Потом мы помчались по улицам Тираны (в те дни там по-прежнему толком не было машин; отсутствие пробок было одним из несомненных преимуществ коммунистического правления), словно нас нужно было заключить в тюрьму как можно скорее. Мы прибыли в пригородный полицейский участок, где нас всех бросили в одну камеру, опять же пару раз стукнув дубинкой по спине, чтобы мы не особенно препирались. (Позже я до некоторой степени гордился своими синяками.)
Оказавшись в камере, мы слышали, как в соседних избивают других заключенных. Мы не знали, почему их арестовали, но предполагали, что все это — часть обычной албанской полицейской практики, ибо искоренение таких традиций не происходит в одночасье. Вероятно, тем самым полиция являла пример одного из законов диалектического материализма — о единстве противоположностей: когда-то полицейские били антикоммунистов, теперь же они бьют коммунистов. Задачи меняются, но методы остаются все теми же.
Два моих албанских сокамерника принялись кричать и завывать. Один из них стал колотить по железной двери камеры. Я обратился к тому, который свободно владел английским.
— Надо вам это прекратить, — призвал я, — а то из-за вас нас всех изобьют. Отныне вы британцы, а не албанцы. Вы будете хранить молчание.
Как ни странно, мое распоряжение подействовало. Они угомонились, хотя побочным эффектом стало то, что теперь мы яснее слышали крики избиваемых. Примерно через полчаса дверь камеры открылась, и меня поманили наружу. Как оказалось, меня освобождают по личному распоряжению министра внутренних дел, с чьим главным советником я накануне вечером ужинал; этот министр очень заботился о репутации нового режима. Весть о моем заключении донеслась до него через моих друзей, которые стали свидетелями ареста.

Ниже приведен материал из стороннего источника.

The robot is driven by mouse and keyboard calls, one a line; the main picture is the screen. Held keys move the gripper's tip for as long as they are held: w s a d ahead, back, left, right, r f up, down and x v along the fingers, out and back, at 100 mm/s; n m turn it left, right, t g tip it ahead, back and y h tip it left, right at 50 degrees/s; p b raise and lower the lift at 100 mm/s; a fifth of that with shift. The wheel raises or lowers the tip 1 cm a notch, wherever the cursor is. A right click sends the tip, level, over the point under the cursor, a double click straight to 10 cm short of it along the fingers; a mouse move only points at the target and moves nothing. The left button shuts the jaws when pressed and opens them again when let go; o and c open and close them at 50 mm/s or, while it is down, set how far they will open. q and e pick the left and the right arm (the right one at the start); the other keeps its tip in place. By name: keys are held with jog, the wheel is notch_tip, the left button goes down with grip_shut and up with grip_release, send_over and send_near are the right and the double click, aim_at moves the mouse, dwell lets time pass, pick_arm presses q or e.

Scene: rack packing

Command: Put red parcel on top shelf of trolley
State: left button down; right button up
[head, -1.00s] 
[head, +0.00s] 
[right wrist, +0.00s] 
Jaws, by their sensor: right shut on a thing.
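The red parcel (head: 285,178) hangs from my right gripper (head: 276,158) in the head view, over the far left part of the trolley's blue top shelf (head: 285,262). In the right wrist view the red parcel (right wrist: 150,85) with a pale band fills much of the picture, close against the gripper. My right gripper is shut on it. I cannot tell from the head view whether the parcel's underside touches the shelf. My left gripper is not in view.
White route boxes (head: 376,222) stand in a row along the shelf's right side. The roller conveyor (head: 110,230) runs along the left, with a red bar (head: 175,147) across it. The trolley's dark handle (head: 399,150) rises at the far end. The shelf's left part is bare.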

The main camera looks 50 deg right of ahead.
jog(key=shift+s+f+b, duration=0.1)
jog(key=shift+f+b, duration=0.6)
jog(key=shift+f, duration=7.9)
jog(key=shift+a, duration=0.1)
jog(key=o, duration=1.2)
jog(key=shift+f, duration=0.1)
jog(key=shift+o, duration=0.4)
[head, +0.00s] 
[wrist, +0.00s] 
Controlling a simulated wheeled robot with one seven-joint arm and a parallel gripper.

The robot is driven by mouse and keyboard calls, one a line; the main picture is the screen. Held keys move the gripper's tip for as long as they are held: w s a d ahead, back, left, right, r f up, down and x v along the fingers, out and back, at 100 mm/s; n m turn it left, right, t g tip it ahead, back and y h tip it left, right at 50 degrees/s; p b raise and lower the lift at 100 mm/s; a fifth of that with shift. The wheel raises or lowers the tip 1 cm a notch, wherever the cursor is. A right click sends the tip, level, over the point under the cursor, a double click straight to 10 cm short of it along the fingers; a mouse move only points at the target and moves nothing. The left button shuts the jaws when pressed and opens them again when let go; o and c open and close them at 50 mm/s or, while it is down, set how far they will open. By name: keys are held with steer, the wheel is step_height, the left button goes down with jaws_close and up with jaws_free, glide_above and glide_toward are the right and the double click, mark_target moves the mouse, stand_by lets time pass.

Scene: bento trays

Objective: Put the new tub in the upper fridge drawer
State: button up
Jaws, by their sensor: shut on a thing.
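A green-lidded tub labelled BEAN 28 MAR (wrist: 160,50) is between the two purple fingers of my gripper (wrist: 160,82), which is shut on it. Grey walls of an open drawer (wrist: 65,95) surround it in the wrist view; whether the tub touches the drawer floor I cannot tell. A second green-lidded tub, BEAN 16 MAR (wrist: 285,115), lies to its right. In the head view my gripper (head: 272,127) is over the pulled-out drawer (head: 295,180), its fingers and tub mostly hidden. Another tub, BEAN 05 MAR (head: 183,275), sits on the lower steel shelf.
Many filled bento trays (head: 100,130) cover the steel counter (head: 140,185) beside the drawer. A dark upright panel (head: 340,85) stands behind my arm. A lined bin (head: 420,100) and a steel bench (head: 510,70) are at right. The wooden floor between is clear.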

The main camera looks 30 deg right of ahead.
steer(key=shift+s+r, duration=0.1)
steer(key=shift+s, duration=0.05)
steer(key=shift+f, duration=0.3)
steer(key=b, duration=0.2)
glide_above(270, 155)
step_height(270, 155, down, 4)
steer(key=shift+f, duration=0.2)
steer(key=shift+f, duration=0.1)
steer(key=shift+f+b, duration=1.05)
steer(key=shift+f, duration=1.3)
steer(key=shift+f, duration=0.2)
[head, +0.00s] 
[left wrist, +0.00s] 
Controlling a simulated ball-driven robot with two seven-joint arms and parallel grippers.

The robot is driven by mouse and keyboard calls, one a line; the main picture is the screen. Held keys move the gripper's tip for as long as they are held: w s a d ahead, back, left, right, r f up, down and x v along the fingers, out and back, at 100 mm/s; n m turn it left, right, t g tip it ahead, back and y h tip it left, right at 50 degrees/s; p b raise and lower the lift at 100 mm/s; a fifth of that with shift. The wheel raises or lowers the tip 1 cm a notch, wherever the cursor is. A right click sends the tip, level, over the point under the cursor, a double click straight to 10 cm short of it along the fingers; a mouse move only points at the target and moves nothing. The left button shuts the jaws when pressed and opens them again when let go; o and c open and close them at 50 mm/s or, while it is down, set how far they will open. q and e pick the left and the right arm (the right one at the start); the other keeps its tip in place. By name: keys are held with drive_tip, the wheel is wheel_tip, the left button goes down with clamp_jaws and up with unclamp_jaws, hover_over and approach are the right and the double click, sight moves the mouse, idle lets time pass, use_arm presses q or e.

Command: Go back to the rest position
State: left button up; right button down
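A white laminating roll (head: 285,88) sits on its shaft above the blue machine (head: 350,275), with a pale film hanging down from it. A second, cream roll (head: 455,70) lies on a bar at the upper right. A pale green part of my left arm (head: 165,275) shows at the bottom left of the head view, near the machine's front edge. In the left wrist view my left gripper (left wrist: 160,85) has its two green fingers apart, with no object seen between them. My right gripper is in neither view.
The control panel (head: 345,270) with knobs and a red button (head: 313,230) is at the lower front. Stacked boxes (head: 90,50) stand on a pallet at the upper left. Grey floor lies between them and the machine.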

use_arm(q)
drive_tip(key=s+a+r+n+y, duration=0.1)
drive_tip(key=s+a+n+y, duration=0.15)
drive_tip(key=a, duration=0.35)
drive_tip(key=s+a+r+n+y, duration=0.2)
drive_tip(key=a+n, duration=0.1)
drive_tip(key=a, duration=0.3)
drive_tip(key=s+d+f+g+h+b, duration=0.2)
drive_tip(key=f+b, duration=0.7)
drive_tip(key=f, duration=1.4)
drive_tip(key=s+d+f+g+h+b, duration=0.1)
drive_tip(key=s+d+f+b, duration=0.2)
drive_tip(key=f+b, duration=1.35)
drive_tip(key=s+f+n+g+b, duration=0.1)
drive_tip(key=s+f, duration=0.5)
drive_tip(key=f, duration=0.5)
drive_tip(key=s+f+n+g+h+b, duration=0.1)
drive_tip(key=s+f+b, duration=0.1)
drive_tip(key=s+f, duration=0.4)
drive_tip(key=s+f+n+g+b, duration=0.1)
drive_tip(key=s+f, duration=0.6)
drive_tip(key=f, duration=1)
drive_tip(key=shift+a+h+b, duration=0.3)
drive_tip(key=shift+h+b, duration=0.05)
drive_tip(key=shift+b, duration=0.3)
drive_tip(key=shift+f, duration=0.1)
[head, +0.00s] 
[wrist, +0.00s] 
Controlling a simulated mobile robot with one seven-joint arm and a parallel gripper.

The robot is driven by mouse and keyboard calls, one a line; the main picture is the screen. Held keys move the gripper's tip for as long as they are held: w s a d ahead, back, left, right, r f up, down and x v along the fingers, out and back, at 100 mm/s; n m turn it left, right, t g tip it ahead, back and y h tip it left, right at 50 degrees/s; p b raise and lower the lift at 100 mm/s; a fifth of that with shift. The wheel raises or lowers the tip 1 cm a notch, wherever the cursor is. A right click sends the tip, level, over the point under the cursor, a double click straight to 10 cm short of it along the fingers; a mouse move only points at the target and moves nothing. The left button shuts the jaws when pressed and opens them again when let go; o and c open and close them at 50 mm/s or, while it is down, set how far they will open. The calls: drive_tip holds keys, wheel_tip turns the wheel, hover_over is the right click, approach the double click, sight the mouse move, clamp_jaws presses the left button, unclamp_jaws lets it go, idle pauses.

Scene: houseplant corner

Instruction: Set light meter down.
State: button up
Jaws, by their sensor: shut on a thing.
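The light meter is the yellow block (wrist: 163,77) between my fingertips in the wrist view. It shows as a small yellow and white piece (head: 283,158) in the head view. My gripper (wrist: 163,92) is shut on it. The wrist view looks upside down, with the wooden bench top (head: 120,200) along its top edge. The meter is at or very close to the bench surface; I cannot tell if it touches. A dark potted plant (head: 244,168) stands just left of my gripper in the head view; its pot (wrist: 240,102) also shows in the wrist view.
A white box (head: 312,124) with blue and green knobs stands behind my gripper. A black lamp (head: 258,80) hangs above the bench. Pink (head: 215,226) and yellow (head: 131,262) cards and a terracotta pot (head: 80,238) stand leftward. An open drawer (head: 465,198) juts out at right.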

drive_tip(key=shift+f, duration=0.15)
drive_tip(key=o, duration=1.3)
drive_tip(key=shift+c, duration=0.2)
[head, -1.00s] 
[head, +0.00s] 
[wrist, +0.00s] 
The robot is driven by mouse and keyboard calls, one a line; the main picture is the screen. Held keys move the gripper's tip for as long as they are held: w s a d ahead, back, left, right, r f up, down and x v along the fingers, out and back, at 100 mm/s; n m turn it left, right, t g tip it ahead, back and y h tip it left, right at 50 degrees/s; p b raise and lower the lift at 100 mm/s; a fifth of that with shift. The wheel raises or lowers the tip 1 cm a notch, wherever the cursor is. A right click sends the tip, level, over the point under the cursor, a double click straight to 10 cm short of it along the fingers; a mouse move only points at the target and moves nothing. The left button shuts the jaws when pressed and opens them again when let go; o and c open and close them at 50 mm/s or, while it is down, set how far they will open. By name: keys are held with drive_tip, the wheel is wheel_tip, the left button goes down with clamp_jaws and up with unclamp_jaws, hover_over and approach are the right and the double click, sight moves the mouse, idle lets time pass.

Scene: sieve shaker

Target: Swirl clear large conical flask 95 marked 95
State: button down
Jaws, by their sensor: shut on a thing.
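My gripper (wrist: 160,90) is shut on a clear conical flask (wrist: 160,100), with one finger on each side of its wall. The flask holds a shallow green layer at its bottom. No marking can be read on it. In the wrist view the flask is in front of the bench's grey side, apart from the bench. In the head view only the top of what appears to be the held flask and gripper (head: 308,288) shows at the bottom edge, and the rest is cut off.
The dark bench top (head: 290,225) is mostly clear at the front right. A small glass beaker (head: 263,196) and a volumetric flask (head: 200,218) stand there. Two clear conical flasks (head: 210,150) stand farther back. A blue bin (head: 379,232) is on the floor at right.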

Но следовало ли мне удовольствоваться лишь собственным освобождением — притом что два моих сокамерника оставались под стражей? Мне пришлось в какую-то долю секунды решать, играть ли героическую роль, и я предпочел этого не делать. При аресте я подчеркнул, что мне надо в этот же день успеть на самолет, который я не могу себе позволить пропустить. (Интересно, арест считается страховым случаем, если вы не попали на свой рейс?) Конечно, я согласился, чтобы меня выпустили, однако я чувствовал при этом, что моя совесть не совсем чиста. Впрочем, я добился, чтобы перед министром ходатайствовали за двух других задержанных.